Un courrier du 26 novembre 2024 adressé aux parties en application des dispositions de l'article R. 611-11-1 du code de justice administrative, les a informées de la période à laquelle il était envisagé d'appeler l'affaire à l'audience et a indiqué la date à partir de laquelle l'instruction pourrait être close dans les conditions prévues par le dernier alinéa de l'article R. 613-1 et le dernier alinéa de l'article R. 613-2.
Par un mémoire en défense, enregistré le 13 décembre 2024, la ministre de l'éducation nationale conclut au rejet de la requête.
Elle fait valoir qu'aucun des moyens de la requête n'est fondé.
Un avis d'audience portant clôture immédiate de l'instruction a été émis le 20 décembre 2024.
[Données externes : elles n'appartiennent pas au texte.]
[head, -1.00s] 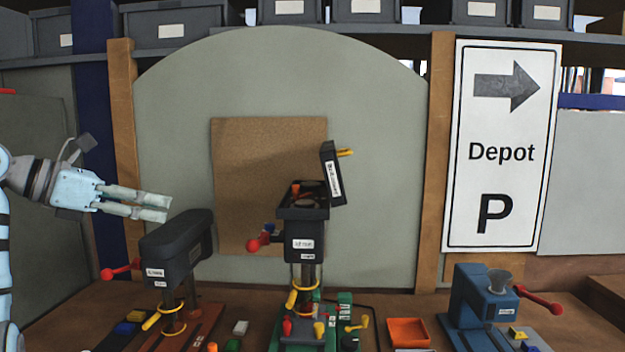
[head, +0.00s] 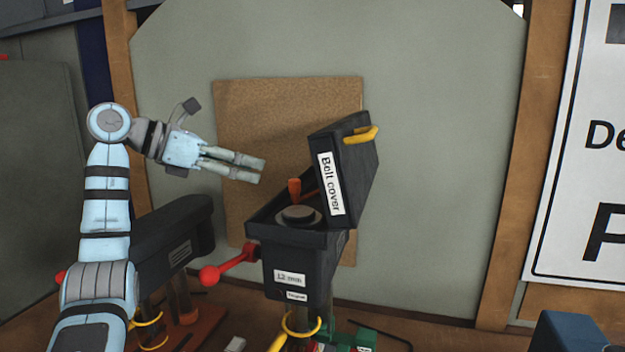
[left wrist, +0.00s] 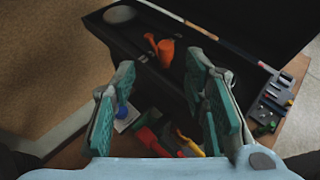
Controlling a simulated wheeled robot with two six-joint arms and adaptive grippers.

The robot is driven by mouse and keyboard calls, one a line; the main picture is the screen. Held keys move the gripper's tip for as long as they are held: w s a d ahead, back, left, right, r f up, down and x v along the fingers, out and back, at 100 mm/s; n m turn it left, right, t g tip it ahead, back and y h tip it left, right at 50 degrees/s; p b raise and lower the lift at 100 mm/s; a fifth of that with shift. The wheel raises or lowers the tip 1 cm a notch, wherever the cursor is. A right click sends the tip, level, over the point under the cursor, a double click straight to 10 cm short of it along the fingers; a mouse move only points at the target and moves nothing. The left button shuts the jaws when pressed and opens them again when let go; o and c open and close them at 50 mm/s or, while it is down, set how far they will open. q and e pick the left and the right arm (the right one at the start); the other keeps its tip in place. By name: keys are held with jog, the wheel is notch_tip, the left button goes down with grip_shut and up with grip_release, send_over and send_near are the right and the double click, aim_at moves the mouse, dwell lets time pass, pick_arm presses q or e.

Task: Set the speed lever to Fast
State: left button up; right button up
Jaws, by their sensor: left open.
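A dark drill press head (head: 295,275) stands in the middle of the head view, its "Belt cover" lid (head: 345,165) raised. Inside the open box an orange lever (head: 294,188) stands up beside a grey round pulley (head: 299,214). I cannot read any speed marks. My left gripper (head: 258,171) is open and empty, up and left of the lever, apart from it. In the left wrist view the orange lever (left wrist: 166,52) shows beyond the open fingers (left wrist: 161,65), roughly between their tips. My right gripper is out of view.
A second dark machine (head: 175,240) stands at left under my left arm. A red-knobbed handle (head: 210,275) sticks out left of the drill press. A cork board (head: 285,105) hangs behind. Several small parts lie on the bench below. A blue machine (head: 568,332) stands at lower right.

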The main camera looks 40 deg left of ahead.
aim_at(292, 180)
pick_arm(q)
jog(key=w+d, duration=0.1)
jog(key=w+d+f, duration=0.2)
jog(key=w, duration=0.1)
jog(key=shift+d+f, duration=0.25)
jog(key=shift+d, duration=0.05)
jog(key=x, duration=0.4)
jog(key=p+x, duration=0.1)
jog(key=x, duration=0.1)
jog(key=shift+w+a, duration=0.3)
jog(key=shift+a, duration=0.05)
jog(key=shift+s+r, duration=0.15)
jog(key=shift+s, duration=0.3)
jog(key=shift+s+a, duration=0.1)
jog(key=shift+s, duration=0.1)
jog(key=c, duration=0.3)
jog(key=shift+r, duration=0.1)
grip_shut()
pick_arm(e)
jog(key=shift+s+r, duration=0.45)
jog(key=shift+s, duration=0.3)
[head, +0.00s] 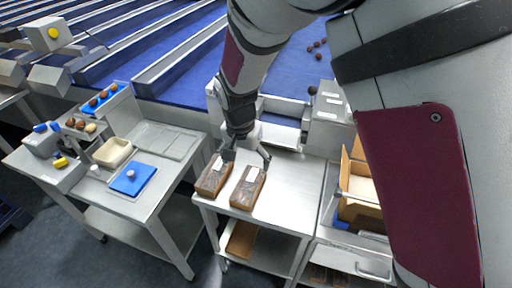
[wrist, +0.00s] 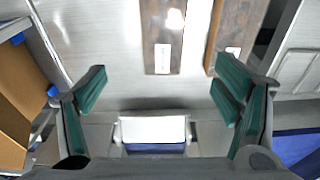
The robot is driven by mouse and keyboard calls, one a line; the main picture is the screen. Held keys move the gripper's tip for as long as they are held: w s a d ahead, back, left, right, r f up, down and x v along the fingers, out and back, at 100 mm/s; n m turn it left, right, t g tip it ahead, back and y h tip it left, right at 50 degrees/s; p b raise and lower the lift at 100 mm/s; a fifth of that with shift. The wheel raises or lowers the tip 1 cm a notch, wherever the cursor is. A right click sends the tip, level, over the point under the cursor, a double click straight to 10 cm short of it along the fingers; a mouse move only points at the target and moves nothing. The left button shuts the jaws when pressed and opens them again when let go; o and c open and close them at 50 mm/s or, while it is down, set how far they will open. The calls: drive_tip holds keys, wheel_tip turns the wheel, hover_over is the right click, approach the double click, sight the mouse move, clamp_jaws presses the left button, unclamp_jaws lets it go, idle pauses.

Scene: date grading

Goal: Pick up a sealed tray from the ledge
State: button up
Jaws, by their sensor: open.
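Two long brown trays, each with a small white label, lie side by side on the steel ledge (head: 292,182). In the head view, the right tray (head: 246,190) and the left tray (head: 212,181) are close together with a narrow gap. My gripper (head: 248,158) is open and empty above the ledge, at the far ends of the trays. In the wrist view, one tray (wrist: 162,58) lies ahead of the space between my fingers (wrist: 160,92). The other tray (wrist: 231,28) lies ahead of the right finger. The trays' far ends run out of the wrist view.
An open cardboard box (head: 361,187) stands right of the ledge and shows at left in the wrist view (wrist: 22,95). A steel bench (head: 151,200) with a blue mat (head: 129,184) stands to the left. Blue conveyor lanes (head: 190,70) lie behind. The ledge's right part is clear.

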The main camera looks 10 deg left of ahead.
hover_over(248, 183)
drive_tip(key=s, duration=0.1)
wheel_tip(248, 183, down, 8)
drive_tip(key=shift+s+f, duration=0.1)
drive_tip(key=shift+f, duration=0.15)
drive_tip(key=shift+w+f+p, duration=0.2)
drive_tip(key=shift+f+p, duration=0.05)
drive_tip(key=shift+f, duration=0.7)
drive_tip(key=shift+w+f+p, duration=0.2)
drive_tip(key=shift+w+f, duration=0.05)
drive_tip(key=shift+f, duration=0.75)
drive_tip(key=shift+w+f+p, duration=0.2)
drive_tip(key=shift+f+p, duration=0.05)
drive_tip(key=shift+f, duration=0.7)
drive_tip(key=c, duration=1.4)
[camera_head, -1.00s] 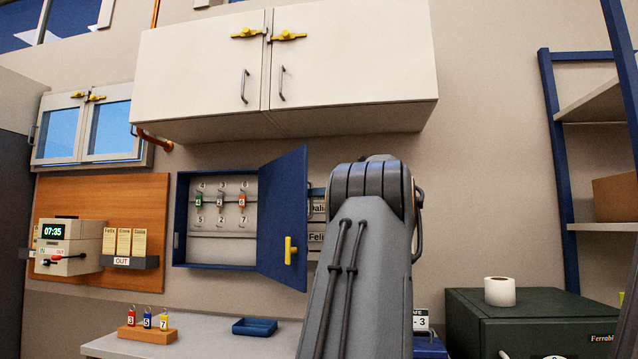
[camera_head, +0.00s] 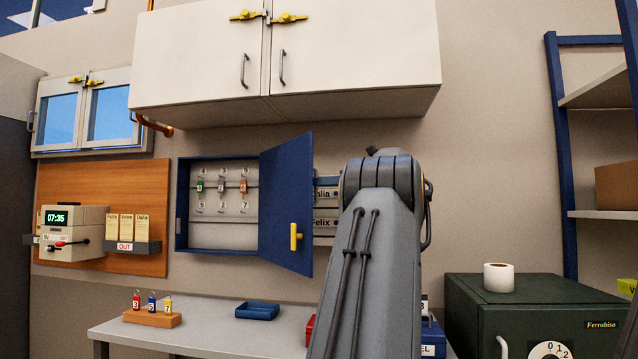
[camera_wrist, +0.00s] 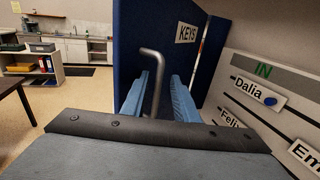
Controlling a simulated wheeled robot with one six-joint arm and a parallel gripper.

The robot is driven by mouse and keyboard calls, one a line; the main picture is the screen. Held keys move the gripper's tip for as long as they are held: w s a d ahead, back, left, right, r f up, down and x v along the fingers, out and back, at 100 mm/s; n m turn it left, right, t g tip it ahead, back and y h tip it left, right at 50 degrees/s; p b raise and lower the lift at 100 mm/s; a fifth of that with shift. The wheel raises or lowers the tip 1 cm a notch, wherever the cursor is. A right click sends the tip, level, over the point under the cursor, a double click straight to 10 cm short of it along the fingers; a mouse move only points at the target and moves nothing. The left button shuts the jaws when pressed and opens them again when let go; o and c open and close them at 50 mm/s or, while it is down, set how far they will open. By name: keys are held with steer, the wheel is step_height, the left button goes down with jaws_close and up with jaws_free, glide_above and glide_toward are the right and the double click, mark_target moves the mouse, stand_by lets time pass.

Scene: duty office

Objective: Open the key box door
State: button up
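The blue key box (camera_head: 182,215) on the wall stands open. Its door (camera_head: 284,205) is swung out to the right, with a yellow latch (camera_head: 295,237) on its inner side. Numbered hooks and a few tagged keys show inside. In the wrist view the door's outer face (camera_wrist: 128,40) carries a KEYS label and a bent grey handle (camera_wrist: 152,56). My gripper (camera_wrist: 158,92) is at this face, its two light blue fingers apart on either side of the handle, with a gap visible. In the head view my gripper is hidden.
A name board (camera_wrist: 265,105) is close on the right in the wrist view. White wall cabinets (camera_head: 340,65) hang above. Below are a grey table (camera_head: 215,335) with a key stand (camera_head: 153,319) and blue tray (camera_head: 257,311). A dark green safe (camera_head: 545,310) stands at right.

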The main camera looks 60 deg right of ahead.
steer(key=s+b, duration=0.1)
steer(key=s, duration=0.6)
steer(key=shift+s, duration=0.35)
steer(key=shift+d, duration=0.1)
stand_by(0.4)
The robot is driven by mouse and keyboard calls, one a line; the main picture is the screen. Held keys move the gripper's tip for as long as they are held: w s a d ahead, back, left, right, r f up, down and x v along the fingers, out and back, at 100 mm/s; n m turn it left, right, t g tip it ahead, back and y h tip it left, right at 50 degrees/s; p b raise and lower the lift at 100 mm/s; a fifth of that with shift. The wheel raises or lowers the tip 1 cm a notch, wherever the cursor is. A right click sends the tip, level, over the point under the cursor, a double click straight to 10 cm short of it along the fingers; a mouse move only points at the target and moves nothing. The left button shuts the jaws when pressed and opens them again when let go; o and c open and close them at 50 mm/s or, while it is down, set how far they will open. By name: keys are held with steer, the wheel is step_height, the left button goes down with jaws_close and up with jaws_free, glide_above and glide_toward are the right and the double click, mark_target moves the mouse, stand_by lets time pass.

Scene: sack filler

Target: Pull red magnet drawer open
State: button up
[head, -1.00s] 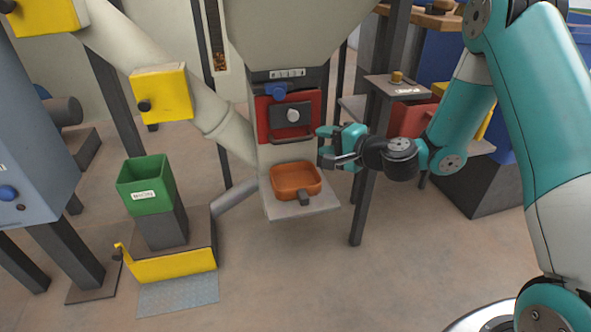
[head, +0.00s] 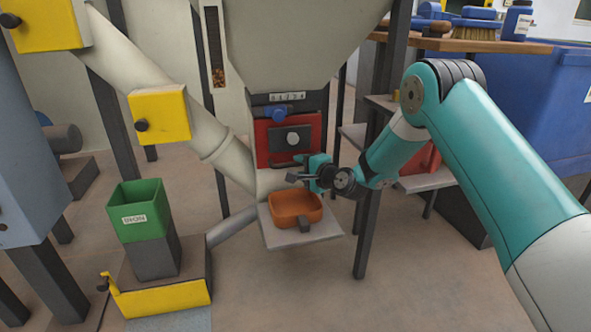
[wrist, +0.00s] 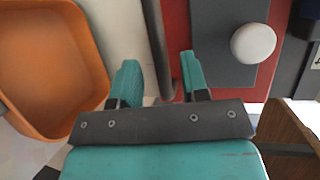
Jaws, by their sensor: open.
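The red magnet drawer (head: 262,142) is a red front on the hopper column with a dark plate, a pale round knob (head: 292,138) and a dark bar handle. The wrist view shows its red front (wrist: 188,18), white knob (wrist: 253,43) and dark bar (wrist: 164,45) close up. My gripper (head: 303,172) is at the drawer's lower right edge, above the orange tray. Its teal fingers (wrist: 160,78) are open, and the bar appears between them, nearer the right finger. Contact cannot be told. The drawer looks shut.
An orange tray (head: 284,222) sits on a grey shelf (head: 272,240) just below my gripper. A dark post (head: 364,240) stands to the right. A green bin (head: 140,200) is at left. The floor in front is clear.

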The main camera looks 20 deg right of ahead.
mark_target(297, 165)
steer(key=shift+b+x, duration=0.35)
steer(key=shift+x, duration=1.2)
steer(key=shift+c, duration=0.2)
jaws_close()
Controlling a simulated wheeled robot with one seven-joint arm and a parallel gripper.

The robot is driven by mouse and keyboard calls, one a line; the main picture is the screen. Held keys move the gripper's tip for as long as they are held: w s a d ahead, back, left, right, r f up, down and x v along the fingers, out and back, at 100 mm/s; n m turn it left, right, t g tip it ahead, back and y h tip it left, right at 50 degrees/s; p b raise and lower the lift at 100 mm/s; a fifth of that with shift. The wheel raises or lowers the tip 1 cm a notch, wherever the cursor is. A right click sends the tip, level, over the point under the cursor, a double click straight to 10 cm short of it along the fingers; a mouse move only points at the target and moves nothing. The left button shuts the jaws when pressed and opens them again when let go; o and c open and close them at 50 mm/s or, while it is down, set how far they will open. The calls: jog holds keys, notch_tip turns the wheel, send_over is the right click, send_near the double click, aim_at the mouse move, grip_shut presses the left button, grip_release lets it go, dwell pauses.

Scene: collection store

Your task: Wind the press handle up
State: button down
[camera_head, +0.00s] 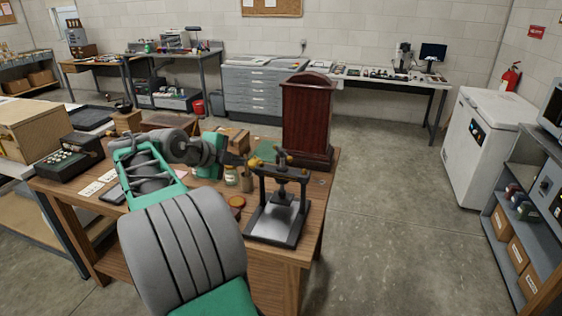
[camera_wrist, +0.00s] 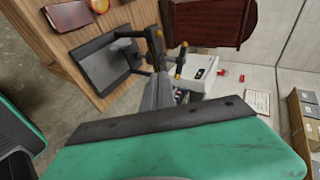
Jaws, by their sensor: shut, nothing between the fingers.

Vu les autres pièces du dossier.
Vu :
- la Constitution du 4 octobre 1958 ;
- la déclaration des droits de l'homme et du citoyen du 26 août 1789 ;
- le code général de la fonction publique ;
- le code pénal ;
- la loi n° 83-634 du 13 juillet 1983 ;
- la loi n° 84-16 du 11 janvier 1984 ;
- le décret n° 84-961 du 25 octobre 1984 ;
- le décret n° 2005-850 du 27 juillet 2005 ;
- le décret du 30 juin 2021 portant nomination du directeur de l'encadrement, secrétaire général adjoint des ministères de l'éducation nationale, de la jeunesse et des sports et de l'enseignement supérieur, de la recherche et de l'innovation ;
- le code de justice administrative.
Les parties ont été régulièrement averties du jour de l'audience.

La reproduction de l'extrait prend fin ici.